A second issue with cooling microprocessors by blowing cool air across them is noise and vibration. Few computers can survive using only natural (unforced) convection for cooling. There’s too much heat to extract by just letting cooling air waft lazily by under natural convection. You need a substantial fan to push enough air through the enclosure. Fans make noise and vibrate. Any facility with a number of computers going at once becomes noisy and vibrates.
In response, a number of SBC vendors have introduced conduction-cooled products for embedded systems. These SBCs solve the dust-and-fluid intrusion problem by the simple expedient of closing up ventilation holes, and the vibration-and-noise problem by eliminating fans.
Completely closing SBC enclosures, however, leaves designers with the problem of how to get rid of heat. They have solved it by placing the microprocessor package in thermal contact with the aluminum enclosure walls.
Heat generated as the MOSFETs go clickety clack at multi-GHz speeds conducts through the IC package to the case. The case then acts as quite a large heat sink. Being aluminum, the case can efficiently conduct that heat to the system’s mechanical support structure, a large heat sink, or cooling fins on the outside where natural convection works better.
The result is an adequately cooled SBC with great tolerance for dusty, damp, wet, nasty environments. In addition, no forced-air cooling means no fan, so the SBC is virtually silent, and no holes means superior immunity to electromagnetic interference (EMI).
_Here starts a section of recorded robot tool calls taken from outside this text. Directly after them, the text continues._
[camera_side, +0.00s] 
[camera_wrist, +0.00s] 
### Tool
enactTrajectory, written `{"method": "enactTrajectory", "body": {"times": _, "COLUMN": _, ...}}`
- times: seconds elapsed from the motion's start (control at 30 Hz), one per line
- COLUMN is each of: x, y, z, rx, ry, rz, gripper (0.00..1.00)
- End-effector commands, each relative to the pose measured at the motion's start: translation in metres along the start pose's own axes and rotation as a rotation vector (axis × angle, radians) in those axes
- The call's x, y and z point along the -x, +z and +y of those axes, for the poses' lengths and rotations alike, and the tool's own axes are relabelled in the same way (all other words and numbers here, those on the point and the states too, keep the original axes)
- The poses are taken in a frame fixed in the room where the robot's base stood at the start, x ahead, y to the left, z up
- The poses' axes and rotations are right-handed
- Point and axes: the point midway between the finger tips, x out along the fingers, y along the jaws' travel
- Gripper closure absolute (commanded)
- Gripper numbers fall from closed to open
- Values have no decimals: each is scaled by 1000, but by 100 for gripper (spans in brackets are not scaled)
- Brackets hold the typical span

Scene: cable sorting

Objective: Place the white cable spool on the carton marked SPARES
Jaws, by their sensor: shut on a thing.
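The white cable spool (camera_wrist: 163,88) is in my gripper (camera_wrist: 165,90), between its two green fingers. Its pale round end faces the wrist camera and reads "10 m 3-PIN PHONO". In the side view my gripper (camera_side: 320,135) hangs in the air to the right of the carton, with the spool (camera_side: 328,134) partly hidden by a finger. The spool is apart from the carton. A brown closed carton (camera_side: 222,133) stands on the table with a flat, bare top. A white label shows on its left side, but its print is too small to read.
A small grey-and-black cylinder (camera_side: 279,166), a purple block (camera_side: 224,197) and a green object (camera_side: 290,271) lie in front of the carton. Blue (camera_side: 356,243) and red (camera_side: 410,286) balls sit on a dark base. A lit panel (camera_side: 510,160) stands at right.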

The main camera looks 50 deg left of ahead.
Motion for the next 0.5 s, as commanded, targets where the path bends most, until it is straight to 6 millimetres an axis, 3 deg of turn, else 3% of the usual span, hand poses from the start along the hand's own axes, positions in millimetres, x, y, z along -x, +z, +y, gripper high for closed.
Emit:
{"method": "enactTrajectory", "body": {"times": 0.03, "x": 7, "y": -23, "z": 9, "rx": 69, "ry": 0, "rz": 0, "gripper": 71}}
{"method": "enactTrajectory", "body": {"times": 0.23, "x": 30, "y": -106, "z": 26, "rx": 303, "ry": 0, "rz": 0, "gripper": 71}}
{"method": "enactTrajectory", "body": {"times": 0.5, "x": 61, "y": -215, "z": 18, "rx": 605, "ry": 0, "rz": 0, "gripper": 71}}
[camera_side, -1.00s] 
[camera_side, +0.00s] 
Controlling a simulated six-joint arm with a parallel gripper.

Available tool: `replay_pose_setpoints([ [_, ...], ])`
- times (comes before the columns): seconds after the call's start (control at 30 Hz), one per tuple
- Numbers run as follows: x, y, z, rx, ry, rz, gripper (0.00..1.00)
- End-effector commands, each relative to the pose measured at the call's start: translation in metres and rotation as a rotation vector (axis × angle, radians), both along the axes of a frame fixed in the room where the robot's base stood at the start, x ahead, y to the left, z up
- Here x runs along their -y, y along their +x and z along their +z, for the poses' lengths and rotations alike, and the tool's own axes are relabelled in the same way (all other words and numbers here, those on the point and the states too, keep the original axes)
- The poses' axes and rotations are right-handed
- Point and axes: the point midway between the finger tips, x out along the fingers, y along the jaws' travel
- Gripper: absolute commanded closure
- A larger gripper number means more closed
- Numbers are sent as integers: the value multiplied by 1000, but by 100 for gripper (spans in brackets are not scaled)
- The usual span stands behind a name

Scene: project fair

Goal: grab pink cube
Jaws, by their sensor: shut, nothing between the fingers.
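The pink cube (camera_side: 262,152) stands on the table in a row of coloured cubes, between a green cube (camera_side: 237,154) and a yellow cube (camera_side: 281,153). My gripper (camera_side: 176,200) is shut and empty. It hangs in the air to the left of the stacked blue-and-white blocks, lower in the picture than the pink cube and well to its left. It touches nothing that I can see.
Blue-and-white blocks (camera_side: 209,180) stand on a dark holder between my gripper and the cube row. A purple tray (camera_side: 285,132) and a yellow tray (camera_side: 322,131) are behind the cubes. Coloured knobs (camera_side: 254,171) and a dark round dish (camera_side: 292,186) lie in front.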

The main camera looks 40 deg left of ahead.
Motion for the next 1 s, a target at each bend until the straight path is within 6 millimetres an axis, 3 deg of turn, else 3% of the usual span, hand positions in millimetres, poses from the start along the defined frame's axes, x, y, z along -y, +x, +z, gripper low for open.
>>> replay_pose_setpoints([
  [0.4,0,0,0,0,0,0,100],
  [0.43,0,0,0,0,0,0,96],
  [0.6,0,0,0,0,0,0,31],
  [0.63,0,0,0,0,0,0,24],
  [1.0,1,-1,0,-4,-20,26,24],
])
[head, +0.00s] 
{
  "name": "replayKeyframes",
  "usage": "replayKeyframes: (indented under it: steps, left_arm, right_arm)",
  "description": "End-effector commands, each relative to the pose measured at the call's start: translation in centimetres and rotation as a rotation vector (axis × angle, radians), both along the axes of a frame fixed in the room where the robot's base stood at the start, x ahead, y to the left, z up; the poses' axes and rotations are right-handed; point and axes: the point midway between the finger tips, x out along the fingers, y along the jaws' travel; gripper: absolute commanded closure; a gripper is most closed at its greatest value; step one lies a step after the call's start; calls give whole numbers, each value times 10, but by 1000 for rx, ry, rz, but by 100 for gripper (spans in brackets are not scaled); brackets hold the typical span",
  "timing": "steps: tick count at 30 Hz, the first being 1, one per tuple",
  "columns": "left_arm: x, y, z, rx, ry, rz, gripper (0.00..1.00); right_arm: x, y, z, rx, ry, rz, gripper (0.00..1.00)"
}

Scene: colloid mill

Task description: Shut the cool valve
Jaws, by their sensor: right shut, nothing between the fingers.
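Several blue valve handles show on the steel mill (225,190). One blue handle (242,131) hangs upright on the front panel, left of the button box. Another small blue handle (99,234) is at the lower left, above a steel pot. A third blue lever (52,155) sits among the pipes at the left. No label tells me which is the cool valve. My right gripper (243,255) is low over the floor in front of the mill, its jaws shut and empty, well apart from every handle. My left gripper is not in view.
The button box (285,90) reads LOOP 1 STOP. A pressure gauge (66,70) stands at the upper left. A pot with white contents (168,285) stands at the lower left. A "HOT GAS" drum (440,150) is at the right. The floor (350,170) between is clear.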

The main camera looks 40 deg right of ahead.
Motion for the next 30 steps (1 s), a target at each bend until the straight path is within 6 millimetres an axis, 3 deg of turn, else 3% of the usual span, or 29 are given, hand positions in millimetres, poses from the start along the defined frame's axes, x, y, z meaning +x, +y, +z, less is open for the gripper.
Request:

Yeah, I haven’t mentioned EMI, yet, have I? There are two types of EMI to consider: radiated and absorbed. The radiated type arises when the SBC acts like a UHF transmitter, interfering with anything around it capable of being interfered with. An SBC is also more or less susceptible to absorbing — and being interfered with by — UHF signals radiated by other equipment.

EM waves gradually lose amplitude while traversing a conducting wall. The thicker the wall, the more amplitude lost.
Metal enclosures act as Faraday cages, blocking (within limits) entry of external EMI fields, and containing (again within limits) radiated EMI. When an electromagnetic (EM) wave impinges on a conducting wall, it immediately begins losing amplitude. The energy lost out of the wave either reflects back out, or heats the material through resistive dissipation. In either case, what reaches through the wall is greatly diminished. How diminished depends on the wall’s thickness and conductivity. High conductivity leads to rapid amplitude decline. Thicker walls give provide more room for the wall to work on the wave, so it exits at much lower amplitude. Thick (several millimeters) walls made of highly conductive material can attenuate the wave by many orders of magnitude.
Things that limit an enclosure’s ability to block EMI include material conductivity, wall thickness, and openings.
The aluminum typically used for fanless SBC cases is an excellent conductor. Plastic enclosures often used for less rugged units generally have little or no EMI-blocking ability unless fortified with conductive fillers, such as carbon.
Holes have the effect you would expect. They let portions of the wave front pass through the wall without attenuation. The interaction between a conducting wall and an EM wave is more complex than simply blocking some energy and allowing some to pass through, but the net effect is to let significant radiated power in, and the larger the hole, the more EMI can pass through.
Conductively cooled SBCs also typically have thicker walls. There is less machining to do (no vent holes to cut), so designers need not thin the walls to reduce machining expense. Enclosure walls act as a much needed heat sink, which motivates designers to thicken them as well. Of course, thicker walls produce a more mechanically rugged package for industrial use.
In the end, the reason to choose conductively cooled SBCs for industrial embedded applications is for better environmental, EMI, and mechanical characteristics.